The Fed used to observe the tradition of mainly limiting its buying and selling to short-term Treasuries, whose market value is relatively stable. No more.

Because of QE, it now holds more than $1.7 trillion worth of mortgage-backed securities, most with maturities exceeding 10 years. Also, bonds with maturities of more than 10 years make up about a quarter of the nearly $2.5 trillion in Treasury securities currently held.

Far from being concerned about the radical departure from past policies that quantitative easing involved, however, the Fed is actively replenishing its stock of long-term securities as older ones mature. It is thus still engaging in a kind of quantitative easing on easier terms. “By keeping the Federal Reserve’s holdings of longer-term securities at sizable levels,” the background report declares, “this policy is expected to help maintain accommodative financial conditions by putting downward pressure on longer-term interest rates and supporting mortgage markets.”

Whether such efforts are really necessary to keep the economic expansion going is open to question. But because the value of long-term bonds falls when long-term interest rates rise, our monetary mandarins are now playing massively with interest-rate risk. If long-term rates do rise faster than anyone now anticipates, the Fed may run into difficulties of navigation that could prove a tad destabilizing to the economy.

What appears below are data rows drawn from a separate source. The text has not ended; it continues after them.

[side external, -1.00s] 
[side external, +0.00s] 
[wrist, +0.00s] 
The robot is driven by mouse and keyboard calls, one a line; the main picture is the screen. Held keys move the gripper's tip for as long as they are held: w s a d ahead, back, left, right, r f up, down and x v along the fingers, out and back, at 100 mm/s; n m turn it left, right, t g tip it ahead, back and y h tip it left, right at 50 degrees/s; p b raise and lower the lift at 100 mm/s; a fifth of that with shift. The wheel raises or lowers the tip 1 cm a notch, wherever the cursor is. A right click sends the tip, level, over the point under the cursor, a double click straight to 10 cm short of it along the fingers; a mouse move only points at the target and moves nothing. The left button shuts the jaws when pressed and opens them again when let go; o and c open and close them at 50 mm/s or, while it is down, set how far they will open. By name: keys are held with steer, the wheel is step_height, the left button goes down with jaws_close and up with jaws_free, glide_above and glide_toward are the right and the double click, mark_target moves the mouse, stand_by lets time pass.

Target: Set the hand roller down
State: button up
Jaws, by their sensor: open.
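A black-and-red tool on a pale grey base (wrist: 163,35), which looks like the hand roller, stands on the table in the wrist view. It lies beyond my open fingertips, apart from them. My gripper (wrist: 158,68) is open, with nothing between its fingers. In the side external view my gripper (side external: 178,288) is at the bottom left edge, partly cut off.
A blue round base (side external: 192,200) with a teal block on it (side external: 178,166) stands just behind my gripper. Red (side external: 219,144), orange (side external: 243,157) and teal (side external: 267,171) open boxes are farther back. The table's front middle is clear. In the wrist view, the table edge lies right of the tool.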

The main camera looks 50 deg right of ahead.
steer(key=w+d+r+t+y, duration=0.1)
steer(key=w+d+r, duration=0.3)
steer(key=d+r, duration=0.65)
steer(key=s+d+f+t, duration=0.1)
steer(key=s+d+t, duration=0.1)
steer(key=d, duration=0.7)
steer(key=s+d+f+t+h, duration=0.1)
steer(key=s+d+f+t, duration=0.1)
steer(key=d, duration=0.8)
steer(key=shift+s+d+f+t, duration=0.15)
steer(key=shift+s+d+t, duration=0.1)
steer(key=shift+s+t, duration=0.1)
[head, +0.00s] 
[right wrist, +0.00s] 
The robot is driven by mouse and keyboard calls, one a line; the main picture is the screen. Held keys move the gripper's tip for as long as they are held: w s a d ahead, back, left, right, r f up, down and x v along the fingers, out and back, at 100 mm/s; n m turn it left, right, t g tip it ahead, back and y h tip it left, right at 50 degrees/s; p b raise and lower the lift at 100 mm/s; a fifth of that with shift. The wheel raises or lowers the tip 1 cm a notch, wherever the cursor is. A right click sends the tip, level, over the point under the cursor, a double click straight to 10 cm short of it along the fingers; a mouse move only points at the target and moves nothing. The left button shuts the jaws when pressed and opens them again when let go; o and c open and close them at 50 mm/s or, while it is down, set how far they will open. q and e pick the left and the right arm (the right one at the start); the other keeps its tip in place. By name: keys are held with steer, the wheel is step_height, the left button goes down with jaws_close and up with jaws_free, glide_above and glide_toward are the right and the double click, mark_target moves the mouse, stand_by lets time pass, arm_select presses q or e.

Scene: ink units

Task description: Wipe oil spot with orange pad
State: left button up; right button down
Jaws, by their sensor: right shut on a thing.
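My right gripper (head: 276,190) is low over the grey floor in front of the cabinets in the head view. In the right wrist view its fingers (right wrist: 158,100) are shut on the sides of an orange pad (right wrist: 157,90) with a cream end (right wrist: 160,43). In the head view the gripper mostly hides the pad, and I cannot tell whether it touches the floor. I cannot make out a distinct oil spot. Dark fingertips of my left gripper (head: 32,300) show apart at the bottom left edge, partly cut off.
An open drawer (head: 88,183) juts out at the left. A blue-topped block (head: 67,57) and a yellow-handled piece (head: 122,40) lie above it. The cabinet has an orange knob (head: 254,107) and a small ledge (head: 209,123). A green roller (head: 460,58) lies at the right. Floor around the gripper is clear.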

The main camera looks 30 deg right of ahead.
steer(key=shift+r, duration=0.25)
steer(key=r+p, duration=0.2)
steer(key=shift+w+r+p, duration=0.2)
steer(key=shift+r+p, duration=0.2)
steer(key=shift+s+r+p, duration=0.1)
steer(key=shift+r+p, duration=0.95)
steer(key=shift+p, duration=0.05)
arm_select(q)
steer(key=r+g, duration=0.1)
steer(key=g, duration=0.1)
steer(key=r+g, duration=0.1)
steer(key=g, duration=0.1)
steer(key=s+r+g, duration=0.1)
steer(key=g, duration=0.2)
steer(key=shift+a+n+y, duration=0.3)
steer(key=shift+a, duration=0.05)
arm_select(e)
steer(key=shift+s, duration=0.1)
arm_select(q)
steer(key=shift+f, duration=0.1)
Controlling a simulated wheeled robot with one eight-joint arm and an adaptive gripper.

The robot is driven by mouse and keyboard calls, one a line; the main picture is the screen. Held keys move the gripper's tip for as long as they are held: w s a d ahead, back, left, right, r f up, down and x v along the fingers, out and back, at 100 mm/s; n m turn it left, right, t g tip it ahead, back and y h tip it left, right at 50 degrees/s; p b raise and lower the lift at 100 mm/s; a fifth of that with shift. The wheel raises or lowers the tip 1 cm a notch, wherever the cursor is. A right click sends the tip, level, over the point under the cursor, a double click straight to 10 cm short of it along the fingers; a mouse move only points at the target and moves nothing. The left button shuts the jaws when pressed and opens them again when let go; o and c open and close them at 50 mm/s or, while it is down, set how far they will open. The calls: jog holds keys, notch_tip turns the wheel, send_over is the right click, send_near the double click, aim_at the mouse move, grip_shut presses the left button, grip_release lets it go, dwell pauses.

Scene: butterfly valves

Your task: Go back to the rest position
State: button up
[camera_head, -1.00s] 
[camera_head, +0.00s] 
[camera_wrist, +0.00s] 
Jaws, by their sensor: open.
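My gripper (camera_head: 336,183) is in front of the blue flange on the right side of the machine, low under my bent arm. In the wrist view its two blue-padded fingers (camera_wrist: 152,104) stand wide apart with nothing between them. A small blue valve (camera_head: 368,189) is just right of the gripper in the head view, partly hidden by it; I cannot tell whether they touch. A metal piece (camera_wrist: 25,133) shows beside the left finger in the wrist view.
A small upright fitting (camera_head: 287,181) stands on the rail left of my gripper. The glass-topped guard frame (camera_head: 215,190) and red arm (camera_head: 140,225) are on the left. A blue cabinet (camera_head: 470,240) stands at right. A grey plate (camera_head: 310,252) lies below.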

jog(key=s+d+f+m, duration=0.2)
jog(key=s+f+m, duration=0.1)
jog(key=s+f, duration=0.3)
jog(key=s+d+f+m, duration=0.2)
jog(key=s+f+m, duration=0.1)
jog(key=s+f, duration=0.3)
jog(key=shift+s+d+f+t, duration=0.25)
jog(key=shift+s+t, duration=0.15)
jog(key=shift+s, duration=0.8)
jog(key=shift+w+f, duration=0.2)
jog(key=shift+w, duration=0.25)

Also off the charts: the Yellen Fed’s practically phobic fear of hiking the interest-rate target on federal funds.

In her testimony, Yellen was right to point out that, while the employment situation has been improving, and “domestic spending and production have been increasing at a solid rate,” the expansion still isn’t quite operating on all eight cylinders.

But Fed actions are supposed to be pre-emptive, anticipating what is to come. Hence a full-throttle expansion has never been a requirement for a nudging-up of rates. Ten years ago, a central banker reading her testimony couldn’t have imagined that the interest-rate target hadn’t been raised in nine years, much less that it had been at a shockingly low 0% to 0.25% for more than six years.